TASK STATEMENT: Extract the lines that hold the string "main".

DATA EXCERPTS:
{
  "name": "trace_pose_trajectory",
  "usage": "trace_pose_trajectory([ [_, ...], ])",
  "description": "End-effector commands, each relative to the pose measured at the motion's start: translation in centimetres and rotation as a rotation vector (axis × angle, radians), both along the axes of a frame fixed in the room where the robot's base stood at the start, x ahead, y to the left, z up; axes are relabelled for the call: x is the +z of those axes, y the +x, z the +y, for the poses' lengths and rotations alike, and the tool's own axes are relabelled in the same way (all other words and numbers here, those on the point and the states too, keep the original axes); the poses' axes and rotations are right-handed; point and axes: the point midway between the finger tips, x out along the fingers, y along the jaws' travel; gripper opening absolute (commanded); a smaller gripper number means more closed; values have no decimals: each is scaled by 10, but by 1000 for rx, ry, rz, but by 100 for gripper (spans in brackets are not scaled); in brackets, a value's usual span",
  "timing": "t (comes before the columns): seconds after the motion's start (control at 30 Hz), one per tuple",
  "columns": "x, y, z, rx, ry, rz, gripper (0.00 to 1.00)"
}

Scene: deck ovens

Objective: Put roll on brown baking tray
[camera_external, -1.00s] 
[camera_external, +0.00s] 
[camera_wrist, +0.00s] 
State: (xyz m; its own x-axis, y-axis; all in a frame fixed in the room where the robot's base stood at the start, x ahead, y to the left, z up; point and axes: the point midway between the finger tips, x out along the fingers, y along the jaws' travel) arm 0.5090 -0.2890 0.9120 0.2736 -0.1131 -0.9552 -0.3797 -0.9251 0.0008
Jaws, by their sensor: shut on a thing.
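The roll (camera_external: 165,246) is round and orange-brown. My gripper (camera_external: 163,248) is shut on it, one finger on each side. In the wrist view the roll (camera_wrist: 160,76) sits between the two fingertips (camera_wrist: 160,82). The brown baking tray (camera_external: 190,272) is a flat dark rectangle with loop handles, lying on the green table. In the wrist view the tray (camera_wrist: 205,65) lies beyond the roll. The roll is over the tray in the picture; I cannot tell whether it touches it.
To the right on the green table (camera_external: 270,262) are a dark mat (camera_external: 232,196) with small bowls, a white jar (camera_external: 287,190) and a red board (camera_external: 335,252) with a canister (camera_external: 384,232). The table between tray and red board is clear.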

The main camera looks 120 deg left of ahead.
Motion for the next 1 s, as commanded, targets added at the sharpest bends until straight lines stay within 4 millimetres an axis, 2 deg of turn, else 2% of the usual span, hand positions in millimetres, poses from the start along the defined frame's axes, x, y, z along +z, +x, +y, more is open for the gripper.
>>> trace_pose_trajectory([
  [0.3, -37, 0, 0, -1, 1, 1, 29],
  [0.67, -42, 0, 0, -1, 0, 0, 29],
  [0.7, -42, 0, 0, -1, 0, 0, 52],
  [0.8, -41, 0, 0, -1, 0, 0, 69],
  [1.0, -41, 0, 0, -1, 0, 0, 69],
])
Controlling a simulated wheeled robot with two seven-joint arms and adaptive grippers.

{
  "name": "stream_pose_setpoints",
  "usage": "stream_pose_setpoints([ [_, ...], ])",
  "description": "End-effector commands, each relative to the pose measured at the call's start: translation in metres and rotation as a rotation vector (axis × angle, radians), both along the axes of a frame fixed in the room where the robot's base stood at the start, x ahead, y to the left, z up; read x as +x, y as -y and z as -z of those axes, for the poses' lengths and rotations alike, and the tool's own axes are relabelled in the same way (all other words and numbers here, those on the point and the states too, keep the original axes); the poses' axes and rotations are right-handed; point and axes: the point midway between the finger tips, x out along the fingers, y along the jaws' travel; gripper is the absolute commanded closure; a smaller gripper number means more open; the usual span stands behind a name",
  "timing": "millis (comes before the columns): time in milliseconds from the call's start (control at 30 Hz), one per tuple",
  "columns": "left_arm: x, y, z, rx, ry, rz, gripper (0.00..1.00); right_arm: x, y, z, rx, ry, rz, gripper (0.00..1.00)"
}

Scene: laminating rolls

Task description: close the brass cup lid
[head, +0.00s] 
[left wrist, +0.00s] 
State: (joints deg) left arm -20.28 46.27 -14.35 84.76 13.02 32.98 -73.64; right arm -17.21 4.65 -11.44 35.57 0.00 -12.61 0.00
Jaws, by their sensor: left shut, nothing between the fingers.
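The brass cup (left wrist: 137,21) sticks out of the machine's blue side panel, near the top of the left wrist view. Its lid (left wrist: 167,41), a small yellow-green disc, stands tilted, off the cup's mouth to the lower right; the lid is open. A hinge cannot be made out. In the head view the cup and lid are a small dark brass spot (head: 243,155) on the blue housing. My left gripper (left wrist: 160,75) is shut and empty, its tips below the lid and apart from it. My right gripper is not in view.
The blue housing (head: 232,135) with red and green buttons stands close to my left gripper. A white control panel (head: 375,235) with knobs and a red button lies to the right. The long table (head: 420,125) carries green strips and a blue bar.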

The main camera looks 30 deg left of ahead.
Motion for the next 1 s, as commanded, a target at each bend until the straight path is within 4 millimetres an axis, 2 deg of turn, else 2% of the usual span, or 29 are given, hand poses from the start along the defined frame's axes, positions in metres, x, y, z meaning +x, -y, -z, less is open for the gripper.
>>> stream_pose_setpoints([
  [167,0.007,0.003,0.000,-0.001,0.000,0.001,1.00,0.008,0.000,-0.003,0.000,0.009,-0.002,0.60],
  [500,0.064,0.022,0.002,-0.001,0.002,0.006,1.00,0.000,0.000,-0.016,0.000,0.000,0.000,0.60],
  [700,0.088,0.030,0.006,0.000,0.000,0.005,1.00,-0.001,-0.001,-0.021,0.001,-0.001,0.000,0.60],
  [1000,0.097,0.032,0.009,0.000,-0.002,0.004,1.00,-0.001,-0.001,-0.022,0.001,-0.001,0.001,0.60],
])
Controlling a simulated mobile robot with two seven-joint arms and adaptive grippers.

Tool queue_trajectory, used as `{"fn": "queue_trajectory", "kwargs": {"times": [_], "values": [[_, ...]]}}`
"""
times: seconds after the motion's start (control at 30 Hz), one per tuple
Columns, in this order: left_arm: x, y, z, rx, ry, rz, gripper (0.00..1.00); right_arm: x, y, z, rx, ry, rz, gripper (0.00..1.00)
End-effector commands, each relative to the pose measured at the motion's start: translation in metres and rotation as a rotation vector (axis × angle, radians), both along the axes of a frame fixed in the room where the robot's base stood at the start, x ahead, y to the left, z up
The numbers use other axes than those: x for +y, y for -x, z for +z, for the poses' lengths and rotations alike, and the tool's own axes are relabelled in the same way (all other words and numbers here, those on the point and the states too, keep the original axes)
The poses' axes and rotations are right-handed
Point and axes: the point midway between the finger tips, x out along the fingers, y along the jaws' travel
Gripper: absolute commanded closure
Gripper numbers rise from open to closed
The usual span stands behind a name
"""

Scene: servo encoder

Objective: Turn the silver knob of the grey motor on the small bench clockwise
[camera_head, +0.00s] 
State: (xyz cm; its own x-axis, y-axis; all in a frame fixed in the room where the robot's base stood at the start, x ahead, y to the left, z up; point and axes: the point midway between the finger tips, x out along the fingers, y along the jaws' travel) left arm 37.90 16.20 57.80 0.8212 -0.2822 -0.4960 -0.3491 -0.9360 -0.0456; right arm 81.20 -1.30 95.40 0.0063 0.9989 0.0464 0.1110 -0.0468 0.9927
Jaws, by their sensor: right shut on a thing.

FULL RESPONSE:
The main camera looks 120 deg left of ahead.
The main camera looks 30 deg left of ahead.

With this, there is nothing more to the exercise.